Это не значит, что их действия не оказывают религиозного влияния и не имеют религиозного значения. Исламский фундаментализм противостоит западной цивилизации в ее противоречии между необходимостью верить и ее же хронической неспособностью верить.Запад сейчас вплотную столкнулся с энергичным «метафизическим» врагом, для которого абсолютная истина и абсолютные основания вовсе не составляют проблемы. И все это – именно в тот момент, когда западная цивилизация в лихорадке модернизма или, если хотите, постмодернизма должна свести верования до сносного для себя минимума. В духе постницшеанства Запад подрывает собственные прежние метафизические основы нечестивым смешением практического материализма, политического прагматизма, морального и культурного релятивизма и философского скептицизма. Все это – своего рода плата за изобилие.
Развитому капитализму присущ агностицизм. Этот агностицизм выглядит особенно вялым, если недостаток веры сочетается в нем с усилением различных вариантов доморощенного фундаментализма, причем не только заграничных, но и собственных. Современные рыночные общества склонны к светскости, релятивизму, прагматизму и материализму, то есть к тем качествам, которые подрывают метафизические ценности, от которых частично зависит и политическая власть. Капитализм не может с легкостью отбросить все эти метафизические ценности, даже если ему и трудно воспринимать их всерьез. (Президент Дуайт Эйзенхауэр однажды сказал: «Наше правление не имеет никакого смысла, если оно не основано на глубокой религиозной вере, и мне все равно, какой именно».) Религиозная вера, с этой точки зрения, является живой и вырождающейся одновременно. Господь ритуально ставится на американскую политическую платформу, но его не следует приглашать на заседания комитета Всемирного банка. Идеологи американских религиозных правых, прекрасно знают о тенденции рынка вытеснять метафизику, но, тем не менее, пытаются вернуть религиозные ценности. Таким образом, постмодернистский релятивизм порождает жлобский фундаментализм. Маловеры общаются с теми, кто готов уверовать во что угодно. С развитием исламистского терроризма все эти противоречия резко обостряются. Сейчас, как никогда ранее, возникает необходимость верить, даже несмотря на то что западный образ жизни не слишком-то стимулирует людей к вере.
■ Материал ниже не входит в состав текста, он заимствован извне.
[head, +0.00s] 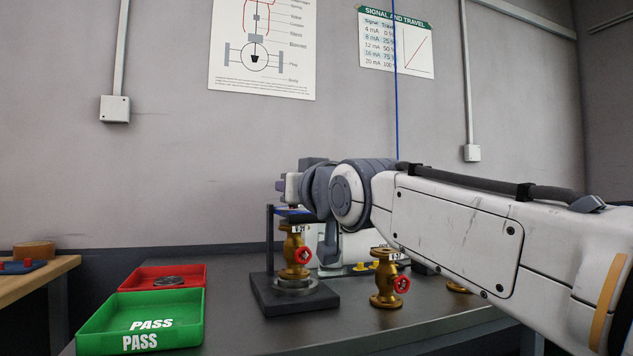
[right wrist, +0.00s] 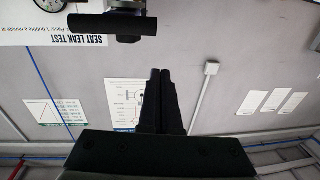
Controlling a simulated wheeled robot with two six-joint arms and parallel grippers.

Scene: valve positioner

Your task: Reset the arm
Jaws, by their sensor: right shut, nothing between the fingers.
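My right arm (head: 470,225) comes in from the right in the head view and reaches over the bench. Its wrist is folded, and the right gripper (head: 283,187) shows small at the far left end, above the valves. In the right wrist view the two dark fingers (right wrist: 160,80) are together with nothing between them, and wall and posters show behind them. A brass valve with a red handwheel (head: 296,252) stands upright on a black stand (head: 296,301) below the gripper. My left gripper is not in view.
A second brass valve (head: 386,280) stands on the grey bench, under my forearm, with another partly hidden behind. A green PASS tray (head: 185,330) and a red tray (head: 197,275) holding a round metal part are at left. A dark bar (right wrist: 112,24) crosses the right wrist view's top.

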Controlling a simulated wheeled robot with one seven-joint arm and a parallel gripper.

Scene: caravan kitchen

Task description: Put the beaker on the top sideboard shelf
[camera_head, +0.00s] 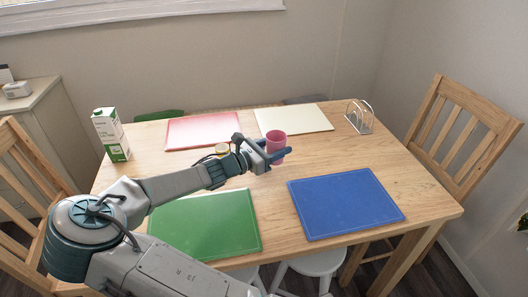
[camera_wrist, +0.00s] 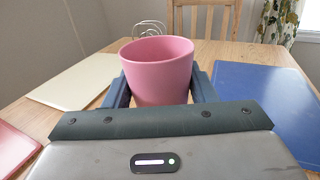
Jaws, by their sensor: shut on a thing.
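A pink beaker (camera_head: 276,146) is upright over the middle of the wooden table, between the cream and blue mats. My gripper (camera_head: 272,156) is shut on it, with one finger on each side. In the wrist view the beaker (camera_wrist: 158,70) is between the two dark fingers and its open rim faces up. I cannot tell whether its base touches the table. At the far left stands a light sideboard (camera_head: 38,110); only its top and part of its side show, and its shelves cannot be made out.

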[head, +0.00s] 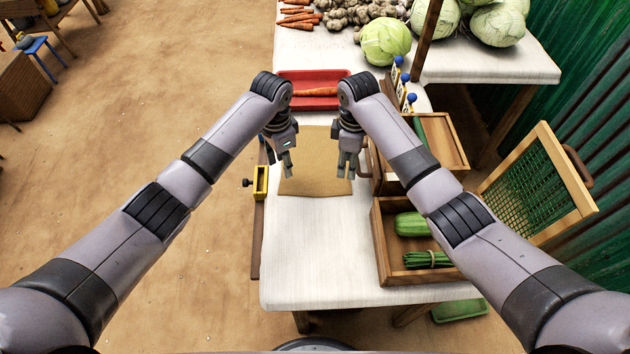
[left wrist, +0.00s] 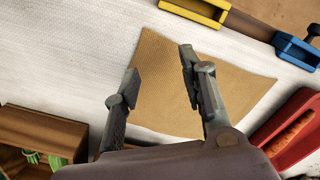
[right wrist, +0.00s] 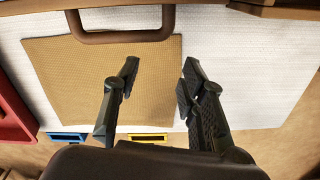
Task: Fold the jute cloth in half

Запад, слишком самоуверенный после падения советского блока, просто зарвался, считая, что может безнаказанно продвигать собственные глобальные интересы. Когда уже казалось, что идеологии как таковые спрятаны до лучших времен, США вытащили их на свет божий – в новой, особо ядовитой форме неоконсерватизма. Словно герои какой-то второразрядной фантастики, небольшая группа интриганов и фанатичных догматиков оккупировала Белый дом и взялась за исполнение планов господства над миром. На самом деле это выглядит так же странно, как если бы сайентологи управляли на Даунинг-стрит, 10, а любители «Кода да Винчи» патрулировали Елисейский дворец. Торжественно провозглашенная «смерть истории», означавшая, что капитализм – самый лучший вариант из всех, отразила все высокомерие западного проекта глобального доминирования; и этот агрессивный проект повлек обратную реакцию, принявшую вид радикального ислама. Таким образом, сама попытка закрыть историю вызвала ее новое открытие. Во всем мире, не только у себя на родине, экономический либерализм не считается с народами и сообществами, что вызывает насильственную социальную и культурную реакцию, справится с которой либерализму сейчас уже гораздо труднее. Терроризм, таким образом, проливает свет на некоторые противоречия, присущие именно либеральному капитализму. Мы видим, что плюралистическое либеральное общество не столько само придерживается верований, сколько придерживается веры в то, что людям необходимо позволить придерживаться их верований. Summum bonum [высшая цель] – оставить верующих в покое и не приставать к ним. Подобный, чисто формальный или производственный, подход к вере требует держать верующих или идентифицирующих себя как верующих на расстоянии вытянутой руки.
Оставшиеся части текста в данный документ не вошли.